E começamos logo por cima, com o Roberto Carlos, um cantor que - e pasme-se - tem agora 72 anos de idade, e mais de 50 de carreira. Aquele que foi nos anos chamado de "o rei do ié-ié" era nos anos 80 um charmoso quarentão, e tinha o particular de quase todos os seus álbums terem o seu nome: "Roberto Carlos". Só mudava mesmo era o ano, e um dos seus maiores sucessos no nosso país foi o de 1985, que ficou conhecido por "Verde e Amarelo". Neste tempo o cantor gravava praticamente um disco por ano, com a ajuda "do seu querido irmão Erasmo Carlos" a colaborar na composição. Além dos títulos também as capas dos discos pecavam pela falta de imaginação, e onde aparecia apenas uma fotografia de Roberto Carlos, que no fundo nos queria dizer o seguinte: "deixem-se lá de mariquices com capas e títulos e isso e oiçam antes a música". A estética melhorou ligeiramente em 1989 com o disco que ficou conhecido por "Amazônia", onde Roberto Carlos aparece com o cabelo mais comprido, e uma pena pendurada na orelha esquerda.
Ney Matogrosso, um dos mais imaginativos e interessantes cantores brasileiros, merecia um "post" inteirinho dedicado a ele, mas para não ir além das medidas, falemos desta colaboração com Eugénia Melo e Castro, uma das primeiras entre músicos de Portugal e do Brasil. "Dança da Lua", incluído no álbum "Águas de Todo o Ano", da cantora portuguesa, conta com a voz efeminada e a coreografia exótica do antigo vocalista dos Secos e Molhados, e é um êxito de que todos os que andavam com os ouvidos à escuta no ano de 1983 se lembram com toda a certeza.

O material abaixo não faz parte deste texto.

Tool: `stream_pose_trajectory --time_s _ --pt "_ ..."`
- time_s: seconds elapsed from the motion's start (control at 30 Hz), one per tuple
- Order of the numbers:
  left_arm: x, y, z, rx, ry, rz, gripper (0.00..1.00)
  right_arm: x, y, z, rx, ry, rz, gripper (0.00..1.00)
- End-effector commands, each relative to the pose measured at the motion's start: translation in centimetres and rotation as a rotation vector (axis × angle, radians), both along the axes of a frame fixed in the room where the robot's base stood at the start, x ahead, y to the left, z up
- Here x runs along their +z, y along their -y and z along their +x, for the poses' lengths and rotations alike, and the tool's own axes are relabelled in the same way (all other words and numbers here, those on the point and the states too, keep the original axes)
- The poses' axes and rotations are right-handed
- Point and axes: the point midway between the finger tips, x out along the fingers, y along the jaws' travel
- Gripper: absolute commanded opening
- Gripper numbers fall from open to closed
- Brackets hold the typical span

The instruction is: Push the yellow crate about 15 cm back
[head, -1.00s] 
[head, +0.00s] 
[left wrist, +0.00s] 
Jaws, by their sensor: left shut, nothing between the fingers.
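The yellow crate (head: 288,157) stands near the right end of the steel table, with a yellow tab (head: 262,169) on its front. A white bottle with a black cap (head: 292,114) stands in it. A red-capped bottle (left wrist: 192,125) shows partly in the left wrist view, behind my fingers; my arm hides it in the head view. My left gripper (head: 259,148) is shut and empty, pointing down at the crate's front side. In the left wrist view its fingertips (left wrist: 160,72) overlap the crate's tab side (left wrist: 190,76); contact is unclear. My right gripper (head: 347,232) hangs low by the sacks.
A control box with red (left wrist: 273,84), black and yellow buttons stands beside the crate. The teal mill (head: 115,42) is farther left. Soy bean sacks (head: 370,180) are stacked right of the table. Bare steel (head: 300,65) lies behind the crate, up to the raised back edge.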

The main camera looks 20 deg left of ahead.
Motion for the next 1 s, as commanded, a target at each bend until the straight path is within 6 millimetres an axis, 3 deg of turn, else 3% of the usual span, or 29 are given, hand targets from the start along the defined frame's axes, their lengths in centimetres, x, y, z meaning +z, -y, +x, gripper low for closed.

Pena é a qualidade do video, mas não se pode dizer que não tentei: é directo do canal de YouTube da própria Eugénia.
Djavan, de nome completo Djavan Caetano Viana, é um cantor de Maceio, Alagoas, que se afirmou como surpresa em meados dos anos 70 com o se álbum "Fato Consumado", que continha a canção "Flor de Lis", ainda hoje considerada a sua "assinatura". Não seria até já bem dentro da década de 80 que passaria a confirmação, com o seu som muito "tropical", de apelos à paz e amor, a ganhar-lhe o direito de colaborar com outros grandes nomes da música do seu país e outros artistas estrangeiros, como Stevie Wonder. Entre nós ficou mais conhecido o tema "Lilás", do disco de 1984 com o mesmo nome. Quem não se recorda do refrão? "Eu quero ver o pôr do sol/Lindo como ele só/E gente pra ver e viajar/No seu mar de raio". Bom, quem ainda não tinha nascido, com toda a certeza...
É indiscutível que dos artistas brasileiros eram as mulheres que gozavam de mais popularidade entre nós. Curiosamente alguns "monstros sagrados" da música brasileira nunca vingaram entre nós, como por exemplo Milton Nascimento, Ivan Lins, Cazuza ou Braguinha, e mesmo grandes nomes como Chico Buaque ou Gilberto Gil ficavam apenas acessíveis aos verdadeiros conhecedores. Das vozes femininas, uma que chegou a nº 1 foi Simone, que curiosamente também se chama Simone de Oliveira, como a "nossa" Simone, com o seu álbum "Cristal", de 1985. O tema de apresentação era este "Amor no Coração", bem mexido por sinal, com a participação de Carlinhos de Pilares.
Outras mulheres da música com sotaque do Brasil triunfavam em Portugal, tal como Maria Bethânia - mais ainda que o seu irmão Caetano Veloso - Joana, Gal Costa, a já falecida Nara Leão, entre outras. As telenovelas eram um bom veículo para promover a música dos artistas, e neste aspecto uma das que ficou a ganhar foi Elba Ramalho, que interpretou "Aconchego" para a trilha sonora da novella "Roque Santeiro". Aqui a voz delicodoce de Elba é acompanhada pelo acordeonista Dominguingos.
E para acabar, aquele que foi um dos momentos altos dos anos 80: o dueto de Gal Costa e Tim Maia, "Um Dia de Domingo", que foi nº 1 no top de singles em Portugal. A imperatriz Gal, com uma carreira para lá de respeitável, soube sempre gerir o bichinho da fama, mas já a quanto a Tim Maia, senhor de uma voz poderosa, penetrante, viria a ter a sua carreira prejudicada pelo alcoolismo, e faleceu em 1998 aos 55 anos. Fica aqui este registo para nos deixar a pensar: "faz de conta que ainda é cedo".